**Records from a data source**
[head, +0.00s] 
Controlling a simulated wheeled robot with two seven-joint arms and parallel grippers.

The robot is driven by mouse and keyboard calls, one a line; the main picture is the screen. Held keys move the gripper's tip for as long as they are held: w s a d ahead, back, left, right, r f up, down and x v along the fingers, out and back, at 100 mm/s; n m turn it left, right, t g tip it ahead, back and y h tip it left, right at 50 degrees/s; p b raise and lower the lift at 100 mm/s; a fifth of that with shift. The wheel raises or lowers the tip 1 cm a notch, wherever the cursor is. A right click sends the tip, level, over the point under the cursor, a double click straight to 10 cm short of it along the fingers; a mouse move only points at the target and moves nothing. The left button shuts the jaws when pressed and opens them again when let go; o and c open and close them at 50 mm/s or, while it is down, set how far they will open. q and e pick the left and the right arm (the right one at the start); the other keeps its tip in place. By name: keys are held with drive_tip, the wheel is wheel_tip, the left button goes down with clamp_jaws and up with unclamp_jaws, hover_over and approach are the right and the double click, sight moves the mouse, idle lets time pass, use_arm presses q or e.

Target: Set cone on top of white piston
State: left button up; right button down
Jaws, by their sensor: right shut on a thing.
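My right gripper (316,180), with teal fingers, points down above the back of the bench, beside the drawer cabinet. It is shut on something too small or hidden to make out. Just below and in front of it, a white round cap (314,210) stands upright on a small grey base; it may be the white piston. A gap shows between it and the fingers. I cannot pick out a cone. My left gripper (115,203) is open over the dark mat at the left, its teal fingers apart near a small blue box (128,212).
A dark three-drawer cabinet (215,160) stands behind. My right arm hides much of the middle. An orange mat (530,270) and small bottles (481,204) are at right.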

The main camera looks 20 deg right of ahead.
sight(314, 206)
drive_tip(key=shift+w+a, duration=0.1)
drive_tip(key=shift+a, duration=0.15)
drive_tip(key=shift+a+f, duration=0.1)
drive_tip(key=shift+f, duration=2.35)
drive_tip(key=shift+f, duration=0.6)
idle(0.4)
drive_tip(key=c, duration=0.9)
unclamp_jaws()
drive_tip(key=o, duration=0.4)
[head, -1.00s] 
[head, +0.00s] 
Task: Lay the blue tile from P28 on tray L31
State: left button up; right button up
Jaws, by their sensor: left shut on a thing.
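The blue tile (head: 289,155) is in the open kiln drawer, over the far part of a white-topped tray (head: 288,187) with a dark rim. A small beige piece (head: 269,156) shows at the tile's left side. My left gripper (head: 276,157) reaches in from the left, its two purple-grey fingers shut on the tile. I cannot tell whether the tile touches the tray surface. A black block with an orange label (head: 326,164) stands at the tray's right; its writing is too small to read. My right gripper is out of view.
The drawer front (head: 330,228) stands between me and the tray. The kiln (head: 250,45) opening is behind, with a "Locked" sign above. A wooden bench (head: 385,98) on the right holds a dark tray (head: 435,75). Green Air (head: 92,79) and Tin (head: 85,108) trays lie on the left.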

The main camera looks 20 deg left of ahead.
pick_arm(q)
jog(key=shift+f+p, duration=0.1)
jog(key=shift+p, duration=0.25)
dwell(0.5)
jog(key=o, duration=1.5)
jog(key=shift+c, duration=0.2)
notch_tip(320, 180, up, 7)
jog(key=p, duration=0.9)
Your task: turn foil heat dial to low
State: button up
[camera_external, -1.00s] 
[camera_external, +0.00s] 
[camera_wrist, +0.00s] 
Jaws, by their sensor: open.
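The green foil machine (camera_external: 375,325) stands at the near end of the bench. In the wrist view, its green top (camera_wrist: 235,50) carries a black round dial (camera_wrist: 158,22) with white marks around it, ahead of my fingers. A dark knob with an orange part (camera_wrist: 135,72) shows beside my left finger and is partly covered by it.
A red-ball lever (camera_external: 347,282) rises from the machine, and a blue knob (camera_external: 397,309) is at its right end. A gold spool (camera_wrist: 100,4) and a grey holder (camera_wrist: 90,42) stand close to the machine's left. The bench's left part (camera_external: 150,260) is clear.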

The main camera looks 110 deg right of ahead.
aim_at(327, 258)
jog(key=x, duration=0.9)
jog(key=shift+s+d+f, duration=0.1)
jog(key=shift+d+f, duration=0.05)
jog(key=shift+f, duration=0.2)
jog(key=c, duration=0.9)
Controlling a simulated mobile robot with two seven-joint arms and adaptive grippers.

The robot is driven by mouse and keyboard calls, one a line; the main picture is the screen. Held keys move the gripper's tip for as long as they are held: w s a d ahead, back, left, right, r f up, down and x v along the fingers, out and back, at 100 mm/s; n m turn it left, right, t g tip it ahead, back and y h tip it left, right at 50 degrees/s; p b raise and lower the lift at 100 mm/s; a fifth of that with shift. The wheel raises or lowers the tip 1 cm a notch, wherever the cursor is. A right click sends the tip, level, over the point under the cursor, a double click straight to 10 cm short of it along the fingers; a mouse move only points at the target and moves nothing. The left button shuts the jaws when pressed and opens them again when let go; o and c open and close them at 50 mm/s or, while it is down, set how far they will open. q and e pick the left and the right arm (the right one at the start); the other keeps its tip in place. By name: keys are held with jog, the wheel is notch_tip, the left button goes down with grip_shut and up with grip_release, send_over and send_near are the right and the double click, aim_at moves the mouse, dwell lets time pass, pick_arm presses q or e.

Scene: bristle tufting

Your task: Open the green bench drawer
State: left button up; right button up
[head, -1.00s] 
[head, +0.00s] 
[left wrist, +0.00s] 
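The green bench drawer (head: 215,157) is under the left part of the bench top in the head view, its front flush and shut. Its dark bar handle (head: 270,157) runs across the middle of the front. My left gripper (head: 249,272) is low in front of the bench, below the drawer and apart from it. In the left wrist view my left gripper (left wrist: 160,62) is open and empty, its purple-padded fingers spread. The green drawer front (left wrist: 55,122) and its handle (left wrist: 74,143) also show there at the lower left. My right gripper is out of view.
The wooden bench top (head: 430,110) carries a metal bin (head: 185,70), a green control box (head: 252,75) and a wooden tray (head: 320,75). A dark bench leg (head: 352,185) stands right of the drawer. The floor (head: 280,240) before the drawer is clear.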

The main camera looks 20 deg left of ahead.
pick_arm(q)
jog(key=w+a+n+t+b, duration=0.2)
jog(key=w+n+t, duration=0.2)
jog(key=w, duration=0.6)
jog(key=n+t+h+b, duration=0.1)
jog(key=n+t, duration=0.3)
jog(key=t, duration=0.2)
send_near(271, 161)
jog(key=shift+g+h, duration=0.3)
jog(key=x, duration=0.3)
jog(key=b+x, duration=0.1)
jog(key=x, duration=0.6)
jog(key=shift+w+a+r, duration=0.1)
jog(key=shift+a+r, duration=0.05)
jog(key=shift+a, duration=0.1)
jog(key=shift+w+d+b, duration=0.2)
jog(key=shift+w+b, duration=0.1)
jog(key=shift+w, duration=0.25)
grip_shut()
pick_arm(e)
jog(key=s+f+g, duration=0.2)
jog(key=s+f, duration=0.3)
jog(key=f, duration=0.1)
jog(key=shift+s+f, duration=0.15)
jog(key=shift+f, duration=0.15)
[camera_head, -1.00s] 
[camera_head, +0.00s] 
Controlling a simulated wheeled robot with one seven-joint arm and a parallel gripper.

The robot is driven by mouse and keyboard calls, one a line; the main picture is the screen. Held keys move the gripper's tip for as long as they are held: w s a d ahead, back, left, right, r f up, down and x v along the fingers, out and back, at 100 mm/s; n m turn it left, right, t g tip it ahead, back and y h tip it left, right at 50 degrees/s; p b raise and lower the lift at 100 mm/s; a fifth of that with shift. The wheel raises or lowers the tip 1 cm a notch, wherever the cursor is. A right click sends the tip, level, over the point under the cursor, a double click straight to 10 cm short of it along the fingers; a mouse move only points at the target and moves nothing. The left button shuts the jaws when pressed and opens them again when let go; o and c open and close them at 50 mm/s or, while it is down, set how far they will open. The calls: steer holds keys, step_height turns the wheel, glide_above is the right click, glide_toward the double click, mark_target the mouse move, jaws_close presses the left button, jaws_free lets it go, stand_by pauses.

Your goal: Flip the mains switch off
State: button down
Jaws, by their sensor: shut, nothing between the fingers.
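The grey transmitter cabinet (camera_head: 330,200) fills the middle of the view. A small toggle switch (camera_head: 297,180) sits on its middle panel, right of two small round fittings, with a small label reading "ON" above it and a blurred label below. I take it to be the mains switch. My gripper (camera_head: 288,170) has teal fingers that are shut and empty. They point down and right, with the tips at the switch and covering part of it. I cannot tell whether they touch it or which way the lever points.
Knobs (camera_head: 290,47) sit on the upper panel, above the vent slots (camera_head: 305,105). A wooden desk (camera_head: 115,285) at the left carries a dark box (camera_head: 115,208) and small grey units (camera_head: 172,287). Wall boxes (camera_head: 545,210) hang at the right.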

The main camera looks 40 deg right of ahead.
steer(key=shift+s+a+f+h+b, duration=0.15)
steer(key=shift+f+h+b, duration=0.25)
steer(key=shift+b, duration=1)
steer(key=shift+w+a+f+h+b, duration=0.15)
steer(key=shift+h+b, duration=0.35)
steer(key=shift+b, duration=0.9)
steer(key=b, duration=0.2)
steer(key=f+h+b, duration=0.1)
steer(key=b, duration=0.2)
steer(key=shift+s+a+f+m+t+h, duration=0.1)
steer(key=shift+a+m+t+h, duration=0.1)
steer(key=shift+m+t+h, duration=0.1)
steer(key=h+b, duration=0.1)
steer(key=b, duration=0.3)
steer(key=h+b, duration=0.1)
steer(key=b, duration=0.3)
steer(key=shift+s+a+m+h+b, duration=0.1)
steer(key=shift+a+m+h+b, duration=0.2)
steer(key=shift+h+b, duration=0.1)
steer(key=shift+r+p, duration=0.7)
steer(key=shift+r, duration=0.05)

**Work required**
Find the lines above holding the word "simulated" and show them.

**Solution below**
Controlling a simulated wheeled robot with two seven-joint arms and parallel grippers.
Controlling a simulated mobile robot with two seven-joint arms and adaptive grippers.
Controlling a simulated wheeled robot with one seven-joint arm and a parallel gripper.

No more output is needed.